Era un Viernes de Dolor, una fecha
significativa en nuestro calendario, y como hoy, también viernes, un día de
dolor más en el obituario israelí. El cielo amaneció soleado, y en el ambiente
se respiraba una brisa fresca de primavera que invitaba al recogimiento del
cuerpo y del alma. Recuerdo el intenso olor a comida que salía de las ventanas
abiertas de los dormitorios de una comunidad multicultural ajena a los
desvaríos de la real politik característica de sus países de
origen. Desde la terraza de mi Mehonot, la residencia de
estudiantes de la Universidad de Tel Aviv, podía ver a un grupo de jóvenes, que
todavía permanecían en las instalaciones, arrastrando sus maletas y mochilas.

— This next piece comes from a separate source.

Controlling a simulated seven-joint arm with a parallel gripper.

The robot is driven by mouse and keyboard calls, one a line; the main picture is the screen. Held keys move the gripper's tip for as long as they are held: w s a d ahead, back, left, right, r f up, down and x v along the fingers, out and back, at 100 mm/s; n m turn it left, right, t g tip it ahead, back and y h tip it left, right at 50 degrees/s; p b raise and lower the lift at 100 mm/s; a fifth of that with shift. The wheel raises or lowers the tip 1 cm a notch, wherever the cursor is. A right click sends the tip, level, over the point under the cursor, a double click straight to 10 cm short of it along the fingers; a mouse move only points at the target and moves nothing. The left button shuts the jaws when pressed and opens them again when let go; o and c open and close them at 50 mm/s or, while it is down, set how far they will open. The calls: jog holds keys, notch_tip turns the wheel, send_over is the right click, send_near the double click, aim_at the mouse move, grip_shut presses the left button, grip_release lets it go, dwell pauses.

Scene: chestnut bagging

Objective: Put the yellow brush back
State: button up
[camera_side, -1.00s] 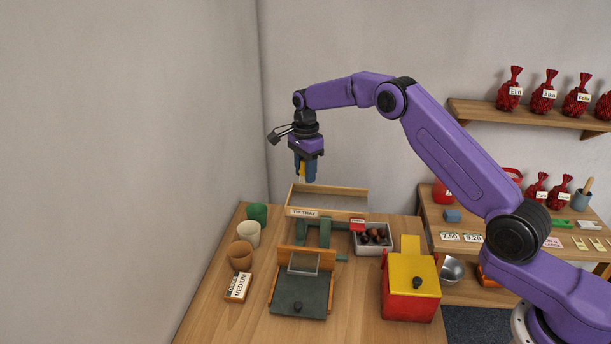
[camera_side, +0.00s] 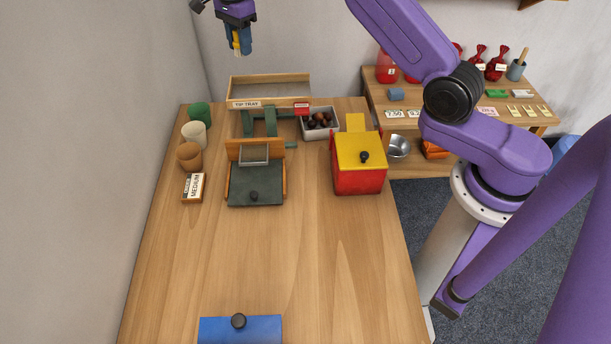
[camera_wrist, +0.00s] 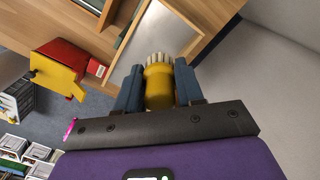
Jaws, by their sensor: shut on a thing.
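The yellow brush (camera_wrist: 158,88) is held between the two blue fingers of my gripper (camera_wrist: 158,82). Its pale bristles point away from the gripper in the wrist view. In the side view my gripper (camera_side: 238,42) is high above the back of the table, near the tip tray (camera_side: 290,99). Only a small yellow part of the brush (camera_side: 237,45) shows there, between the fingers, and it touches nothing below.
The tip tray has a wooden rim and stands on green supports. A grey bin of chestnuts (camera_side: 333,129), a red box with a yellow lid (camera_side: 372,181), a green-and-wood device (camera_side: 269,189) and cups (camera_side: 195,135) stand nearby. A blue box (camera_side: 262,329) sits at the front. The table's middle is clear.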

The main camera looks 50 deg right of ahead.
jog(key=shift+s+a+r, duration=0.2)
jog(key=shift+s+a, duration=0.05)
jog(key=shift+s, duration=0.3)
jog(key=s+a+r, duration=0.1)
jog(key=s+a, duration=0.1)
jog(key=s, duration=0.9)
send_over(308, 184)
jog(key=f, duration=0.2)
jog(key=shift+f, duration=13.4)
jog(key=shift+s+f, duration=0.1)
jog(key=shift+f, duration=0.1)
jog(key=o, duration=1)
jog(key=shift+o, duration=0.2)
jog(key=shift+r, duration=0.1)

Una imagen familiar y cercana, la misma que vemos a diario en cualquier campus
universitario del mundo. Abrazos, risas, apretones de manos, intercambio de
números de teléfono. Entraba el sabath y comenzaban las
vacaciones por Pesaj, la
Pascua judía que se celebra el 15 de Nisan,
el primer mes de su calendario lunar. Era la primavera de 1999 y
el Seder de ese año coincidía con el comienzo de la
Semana Santa cristiana. Normalidad dentro de la anormalidad. Porque a lo largo
de toda la semana se habían intensificado los ataques de mortero contra las
poblaciones del norte de Israel procedentes de la frontera sur del Líbano. Y
también las emboscadas contra unidades militares. Amal y Hizbollah eran
por entonces consideradas milicias según la Comunidad
Internacional, tan lenta en reflejos como parcial en sus condenas. El precio
que Israel pagaba para mantener a su población segura mediante el control de la
franja sur de Líbano a lo largo del río Litani era muy alto. Veinte años
después de la llamada Operación Litani, la sangría
entre sus fuerzas armadas era ya insoportable.